Latest News

February 27, 2018: Antonio Torralba – Learning from Sounds and Images

Date: February 27, 2018
Time: 11am
Place: Senate Chambers, Ross N940
Focus Session: LAS 3033, 12:30 – 2:30

Graduate students and postdocs who wish to attend the focus session should send the IC@L Admin, Ms Cimoan Atkins (, an email with their name, supervisor, and any dietary concerns – (lunch will be provided).

Title: Learning from Sounds and Images

Antonio Torralba, Professor of Electrical Engineering and Computer Science, Massachusetts Institute of Technology (MIT)

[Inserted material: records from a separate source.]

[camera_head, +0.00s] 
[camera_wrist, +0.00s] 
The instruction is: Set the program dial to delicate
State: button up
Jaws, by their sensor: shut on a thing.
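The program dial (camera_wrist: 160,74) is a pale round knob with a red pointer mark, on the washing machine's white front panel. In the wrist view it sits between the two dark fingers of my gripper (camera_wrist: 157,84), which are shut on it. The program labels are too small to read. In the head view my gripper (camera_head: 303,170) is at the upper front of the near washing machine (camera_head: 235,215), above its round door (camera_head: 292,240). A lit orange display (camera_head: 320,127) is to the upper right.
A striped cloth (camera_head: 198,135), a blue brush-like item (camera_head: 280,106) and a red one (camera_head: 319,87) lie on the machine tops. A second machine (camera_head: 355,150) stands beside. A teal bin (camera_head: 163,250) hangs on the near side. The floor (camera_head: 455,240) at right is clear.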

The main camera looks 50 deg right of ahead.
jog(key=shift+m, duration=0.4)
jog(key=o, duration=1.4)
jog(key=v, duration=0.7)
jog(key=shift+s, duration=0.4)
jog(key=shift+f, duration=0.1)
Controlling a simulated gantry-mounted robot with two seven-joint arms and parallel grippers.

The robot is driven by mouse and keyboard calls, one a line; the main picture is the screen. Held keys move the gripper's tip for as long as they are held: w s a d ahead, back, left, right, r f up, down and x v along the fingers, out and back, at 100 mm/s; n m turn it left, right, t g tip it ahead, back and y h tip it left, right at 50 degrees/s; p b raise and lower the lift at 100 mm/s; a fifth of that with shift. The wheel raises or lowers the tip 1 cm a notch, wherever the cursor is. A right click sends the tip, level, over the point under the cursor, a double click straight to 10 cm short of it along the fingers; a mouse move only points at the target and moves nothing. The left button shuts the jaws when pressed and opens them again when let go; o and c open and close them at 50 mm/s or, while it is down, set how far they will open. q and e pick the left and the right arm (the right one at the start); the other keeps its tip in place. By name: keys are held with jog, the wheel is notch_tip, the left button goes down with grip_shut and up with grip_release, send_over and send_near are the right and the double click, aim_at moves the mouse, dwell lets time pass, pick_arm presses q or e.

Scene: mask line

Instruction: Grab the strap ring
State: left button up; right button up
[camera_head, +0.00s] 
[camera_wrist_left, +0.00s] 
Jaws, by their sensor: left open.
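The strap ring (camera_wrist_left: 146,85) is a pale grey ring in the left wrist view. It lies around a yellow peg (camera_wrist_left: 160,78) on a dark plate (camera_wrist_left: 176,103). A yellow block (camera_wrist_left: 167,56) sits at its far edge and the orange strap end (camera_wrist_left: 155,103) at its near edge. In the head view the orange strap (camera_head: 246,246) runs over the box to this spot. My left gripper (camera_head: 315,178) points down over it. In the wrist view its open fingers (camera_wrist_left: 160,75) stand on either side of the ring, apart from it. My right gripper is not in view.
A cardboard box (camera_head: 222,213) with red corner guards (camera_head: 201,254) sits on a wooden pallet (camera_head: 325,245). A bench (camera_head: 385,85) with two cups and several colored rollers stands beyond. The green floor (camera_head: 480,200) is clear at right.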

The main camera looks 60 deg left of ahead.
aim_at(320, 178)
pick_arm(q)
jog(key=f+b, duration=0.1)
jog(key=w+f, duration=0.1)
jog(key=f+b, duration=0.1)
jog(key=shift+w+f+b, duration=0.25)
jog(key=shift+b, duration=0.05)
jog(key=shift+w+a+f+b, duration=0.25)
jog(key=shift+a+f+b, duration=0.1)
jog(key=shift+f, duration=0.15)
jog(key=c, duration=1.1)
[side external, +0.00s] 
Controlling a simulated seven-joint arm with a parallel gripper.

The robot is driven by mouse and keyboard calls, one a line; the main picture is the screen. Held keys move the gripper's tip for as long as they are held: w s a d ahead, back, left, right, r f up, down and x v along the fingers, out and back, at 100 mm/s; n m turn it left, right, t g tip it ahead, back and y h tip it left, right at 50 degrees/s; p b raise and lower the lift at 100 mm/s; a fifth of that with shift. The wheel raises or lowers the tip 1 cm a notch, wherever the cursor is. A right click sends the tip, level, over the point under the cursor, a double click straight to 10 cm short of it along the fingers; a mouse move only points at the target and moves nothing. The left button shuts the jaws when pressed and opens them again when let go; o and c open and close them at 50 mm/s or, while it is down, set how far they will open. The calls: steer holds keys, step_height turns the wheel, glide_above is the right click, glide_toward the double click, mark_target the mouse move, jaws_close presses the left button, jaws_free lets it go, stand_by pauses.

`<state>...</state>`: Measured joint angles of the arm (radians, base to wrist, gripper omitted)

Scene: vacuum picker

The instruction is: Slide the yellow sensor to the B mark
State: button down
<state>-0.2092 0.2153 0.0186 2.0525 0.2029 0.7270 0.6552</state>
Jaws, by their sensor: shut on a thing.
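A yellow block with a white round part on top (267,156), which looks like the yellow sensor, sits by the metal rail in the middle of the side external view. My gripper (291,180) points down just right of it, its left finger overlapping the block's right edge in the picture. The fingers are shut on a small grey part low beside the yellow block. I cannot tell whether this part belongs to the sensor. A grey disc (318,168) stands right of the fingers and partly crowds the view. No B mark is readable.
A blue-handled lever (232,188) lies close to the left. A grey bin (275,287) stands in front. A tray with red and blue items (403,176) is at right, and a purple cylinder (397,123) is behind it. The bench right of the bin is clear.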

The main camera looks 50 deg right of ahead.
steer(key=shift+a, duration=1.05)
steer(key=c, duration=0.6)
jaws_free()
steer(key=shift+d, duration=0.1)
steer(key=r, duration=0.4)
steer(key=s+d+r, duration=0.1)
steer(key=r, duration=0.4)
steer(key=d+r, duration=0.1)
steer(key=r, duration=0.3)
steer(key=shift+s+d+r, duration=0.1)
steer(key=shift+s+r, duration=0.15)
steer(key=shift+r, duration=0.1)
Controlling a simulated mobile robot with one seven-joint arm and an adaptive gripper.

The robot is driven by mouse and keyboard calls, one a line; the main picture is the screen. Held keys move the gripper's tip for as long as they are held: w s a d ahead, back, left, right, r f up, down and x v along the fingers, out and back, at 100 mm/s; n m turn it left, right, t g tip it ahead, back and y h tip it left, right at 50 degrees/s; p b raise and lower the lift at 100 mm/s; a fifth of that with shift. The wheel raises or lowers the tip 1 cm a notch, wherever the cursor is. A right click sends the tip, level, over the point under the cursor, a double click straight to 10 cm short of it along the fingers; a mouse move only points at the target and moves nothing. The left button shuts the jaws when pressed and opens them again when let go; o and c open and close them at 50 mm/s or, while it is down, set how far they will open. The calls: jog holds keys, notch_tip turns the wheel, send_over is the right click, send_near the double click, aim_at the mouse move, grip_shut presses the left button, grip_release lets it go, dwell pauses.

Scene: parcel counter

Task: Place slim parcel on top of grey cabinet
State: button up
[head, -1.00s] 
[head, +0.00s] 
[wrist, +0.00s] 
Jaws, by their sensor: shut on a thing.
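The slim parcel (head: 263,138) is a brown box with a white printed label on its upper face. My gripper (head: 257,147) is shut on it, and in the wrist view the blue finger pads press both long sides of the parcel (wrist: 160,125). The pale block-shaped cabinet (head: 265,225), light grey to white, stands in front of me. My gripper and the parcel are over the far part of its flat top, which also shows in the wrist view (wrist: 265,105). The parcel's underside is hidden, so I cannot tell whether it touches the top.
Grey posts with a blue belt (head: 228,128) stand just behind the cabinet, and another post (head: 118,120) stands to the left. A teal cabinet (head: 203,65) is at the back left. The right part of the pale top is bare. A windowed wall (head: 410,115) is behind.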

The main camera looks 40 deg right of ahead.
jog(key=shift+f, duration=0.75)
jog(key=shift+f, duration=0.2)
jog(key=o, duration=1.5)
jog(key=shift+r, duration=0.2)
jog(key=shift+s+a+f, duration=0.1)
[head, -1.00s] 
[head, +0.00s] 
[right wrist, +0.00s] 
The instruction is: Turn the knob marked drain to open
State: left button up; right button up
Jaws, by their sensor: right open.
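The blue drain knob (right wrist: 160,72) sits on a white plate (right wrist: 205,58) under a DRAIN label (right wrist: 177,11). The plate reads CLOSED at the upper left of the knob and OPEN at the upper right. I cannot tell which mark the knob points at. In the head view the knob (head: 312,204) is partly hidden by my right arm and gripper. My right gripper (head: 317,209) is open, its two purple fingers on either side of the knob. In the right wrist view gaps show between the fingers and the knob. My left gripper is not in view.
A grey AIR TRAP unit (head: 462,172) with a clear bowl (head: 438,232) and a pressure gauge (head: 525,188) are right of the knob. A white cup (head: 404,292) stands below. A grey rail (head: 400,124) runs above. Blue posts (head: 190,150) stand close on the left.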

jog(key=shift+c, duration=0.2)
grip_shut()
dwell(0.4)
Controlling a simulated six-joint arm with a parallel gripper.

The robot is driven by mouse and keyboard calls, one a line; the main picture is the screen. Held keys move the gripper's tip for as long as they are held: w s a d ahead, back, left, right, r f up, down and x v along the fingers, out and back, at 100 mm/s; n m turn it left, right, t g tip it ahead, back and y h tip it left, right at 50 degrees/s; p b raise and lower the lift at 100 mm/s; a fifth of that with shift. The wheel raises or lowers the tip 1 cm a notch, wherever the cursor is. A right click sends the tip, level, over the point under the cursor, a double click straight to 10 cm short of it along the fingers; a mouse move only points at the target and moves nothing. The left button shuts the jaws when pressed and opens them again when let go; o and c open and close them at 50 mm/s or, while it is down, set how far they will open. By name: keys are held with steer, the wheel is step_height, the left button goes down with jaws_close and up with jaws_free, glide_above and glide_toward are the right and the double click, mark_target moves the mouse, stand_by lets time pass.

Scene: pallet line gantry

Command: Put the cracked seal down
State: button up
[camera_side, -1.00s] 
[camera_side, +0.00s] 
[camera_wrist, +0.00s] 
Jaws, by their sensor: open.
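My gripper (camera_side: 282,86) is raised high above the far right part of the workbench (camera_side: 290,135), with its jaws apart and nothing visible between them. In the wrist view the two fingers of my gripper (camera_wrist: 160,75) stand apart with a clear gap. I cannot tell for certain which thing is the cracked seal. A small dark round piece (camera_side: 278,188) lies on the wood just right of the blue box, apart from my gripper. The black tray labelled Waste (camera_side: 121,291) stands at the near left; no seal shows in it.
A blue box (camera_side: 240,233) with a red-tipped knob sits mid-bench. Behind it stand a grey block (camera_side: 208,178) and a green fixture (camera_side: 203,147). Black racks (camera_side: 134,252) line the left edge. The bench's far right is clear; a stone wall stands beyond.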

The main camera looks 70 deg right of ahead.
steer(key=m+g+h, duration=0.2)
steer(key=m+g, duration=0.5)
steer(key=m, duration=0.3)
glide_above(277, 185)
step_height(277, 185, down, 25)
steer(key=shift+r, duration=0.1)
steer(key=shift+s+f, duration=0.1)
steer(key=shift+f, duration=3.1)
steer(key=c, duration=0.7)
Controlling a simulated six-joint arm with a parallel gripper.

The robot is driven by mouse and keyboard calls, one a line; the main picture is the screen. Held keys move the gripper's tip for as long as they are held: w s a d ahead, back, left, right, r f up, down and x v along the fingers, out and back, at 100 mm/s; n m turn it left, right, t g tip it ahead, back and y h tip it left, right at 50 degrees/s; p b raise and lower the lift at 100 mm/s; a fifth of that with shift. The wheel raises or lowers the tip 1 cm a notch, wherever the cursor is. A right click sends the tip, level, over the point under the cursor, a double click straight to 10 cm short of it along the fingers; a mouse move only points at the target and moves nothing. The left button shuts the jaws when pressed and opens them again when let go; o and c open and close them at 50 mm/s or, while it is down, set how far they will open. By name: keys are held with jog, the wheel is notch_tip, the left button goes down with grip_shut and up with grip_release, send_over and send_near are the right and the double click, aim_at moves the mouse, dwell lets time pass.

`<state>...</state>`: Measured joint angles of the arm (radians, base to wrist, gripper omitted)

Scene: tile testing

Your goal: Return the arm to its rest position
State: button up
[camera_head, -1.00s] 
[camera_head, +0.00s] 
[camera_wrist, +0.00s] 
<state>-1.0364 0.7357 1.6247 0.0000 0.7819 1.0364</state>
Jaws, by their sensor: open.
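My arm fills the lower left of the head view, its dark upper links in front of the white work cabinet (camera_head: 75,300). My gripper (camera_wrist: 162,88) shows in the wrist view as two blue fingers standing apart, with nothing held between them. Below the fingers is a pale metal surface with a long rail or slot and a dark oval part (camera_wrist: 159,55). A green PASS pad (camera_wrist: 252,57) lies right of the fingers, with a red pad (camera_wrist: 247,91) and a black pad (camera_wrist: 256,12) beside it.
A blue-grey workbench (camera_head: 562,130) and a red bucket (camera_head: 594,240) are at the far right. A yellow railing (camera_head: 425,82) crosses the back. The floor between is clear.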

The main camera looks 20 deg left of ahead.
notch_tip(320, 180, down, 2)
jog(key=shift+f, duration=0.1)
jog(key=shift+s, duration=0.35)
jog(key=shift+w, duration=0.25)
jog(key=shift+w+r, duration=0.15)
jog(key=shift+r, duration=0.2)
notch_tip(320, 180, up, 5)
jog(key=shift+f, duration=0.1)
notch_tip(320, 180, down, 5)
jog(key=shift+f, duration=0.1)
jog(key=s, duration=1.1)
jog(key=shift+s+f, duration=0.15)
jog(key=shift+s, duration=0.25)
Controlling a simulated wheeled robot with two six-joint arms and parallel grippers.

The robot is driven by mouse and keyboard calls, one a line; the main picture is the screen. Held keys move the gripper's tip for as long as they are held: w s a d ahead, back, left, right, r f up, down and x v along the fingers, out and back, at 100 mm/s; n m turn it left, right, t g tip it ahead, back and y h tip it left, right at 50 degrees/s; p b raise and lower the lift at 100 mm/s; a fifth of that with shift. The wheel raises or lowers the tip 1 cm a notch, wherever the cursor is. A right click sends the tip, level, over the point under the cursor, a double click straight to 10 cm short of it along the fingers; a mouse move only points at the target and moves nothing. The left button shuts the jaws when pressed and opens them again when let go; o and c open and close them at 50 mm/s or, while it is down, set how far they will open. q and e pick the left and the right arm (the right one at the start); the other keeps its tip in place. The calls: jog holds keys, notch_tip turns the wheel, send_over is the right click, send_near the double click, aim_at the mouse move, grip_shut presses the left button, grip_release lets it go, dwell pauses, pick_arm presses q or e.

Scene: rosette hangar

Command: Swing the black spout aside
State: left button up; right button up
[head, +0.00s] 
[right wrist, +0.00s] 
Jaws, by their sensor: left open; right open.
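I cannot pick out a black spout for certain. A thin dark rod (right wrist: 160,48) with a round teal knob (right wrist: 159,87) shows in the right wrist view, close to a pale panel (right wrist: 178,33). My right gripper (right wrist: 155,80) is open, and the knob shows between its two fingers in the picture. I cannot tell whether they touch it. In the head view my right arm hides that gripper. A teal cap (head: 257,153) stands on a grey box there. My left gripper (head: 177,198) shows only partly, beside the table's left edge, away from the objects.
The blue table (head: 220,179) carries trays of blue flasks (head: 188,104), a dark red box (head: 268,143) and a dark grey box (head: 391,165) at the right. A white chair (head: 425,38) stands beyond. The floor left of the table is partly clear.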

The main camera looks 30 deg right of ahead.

Computer vision is going through a revolution. One of the key reasons for the recent successes in computer vision is the access to massive annotated datasets that have become available in the last few years. Unfortunately, creating these datasets is expensive and labor intensive. On the other hand, humans do not require massive annotated datasets in order to learn to perceive the world. In fact, babies learn with very little supervision, and, even when supervision is present, it comes in the form of an unknown spoken language that also needs to be learned. How can kids make sense of the world? In this work, I will show that an agent that has access to multimodal data (like vision and audition) can use the correlation between images and sounds to discover objects in the world without supervision. I will show that ambient sounds can be used as a supervisory signal for learning to see and vice versa (the sound of crashing waves, the roar of fast-moving cars – sound conveys important information about the objects in our surroundings). I will also show how we can use raw speech descriptions of images to jointly learn to segment words in speech and objects in images without any additional supervision.

Speaker Bio:

Antonio Torralba is a Professor of Electrical Engineering and Computer Science at the Massachusetts Institute of Technology (MIT) and the MIT director of the MIT-IBM Watson AI Lab. He received the degree in telecommunications engineering from Telecom BCN, Spain, in 1994 and the Ph.D. degree in signal, image, and speech processing from the Institut National Polytechnique de Grenoble, France, in 2000. From 2000 to 2005, he did postdoctoral training at the Brain and Cognitive Science Department and the Computer Science and Artificial Intelligence Laboratory, MIT, where he is now a professor. Prof. Torralba is an Associate Editor of the International Journal in Computer Vision, and has served as program chair for the Computer Vision and Pattern Recognition conference in 2015. He received the 2008 National Science Foundation (NSF) Career award, the best student paper award at the IEEE Conference on Computer Vision and Pattern Recognition (CVPR) in 2009, and the 2010 J. K. Aggarwal Prize from the International Association for Pattern Recognition (IAPR). In 2017, he received the Frank Quick Faculty Research Innovation Fellowship and the Louis D. Smullin (’39) Award for Teaching Excellence.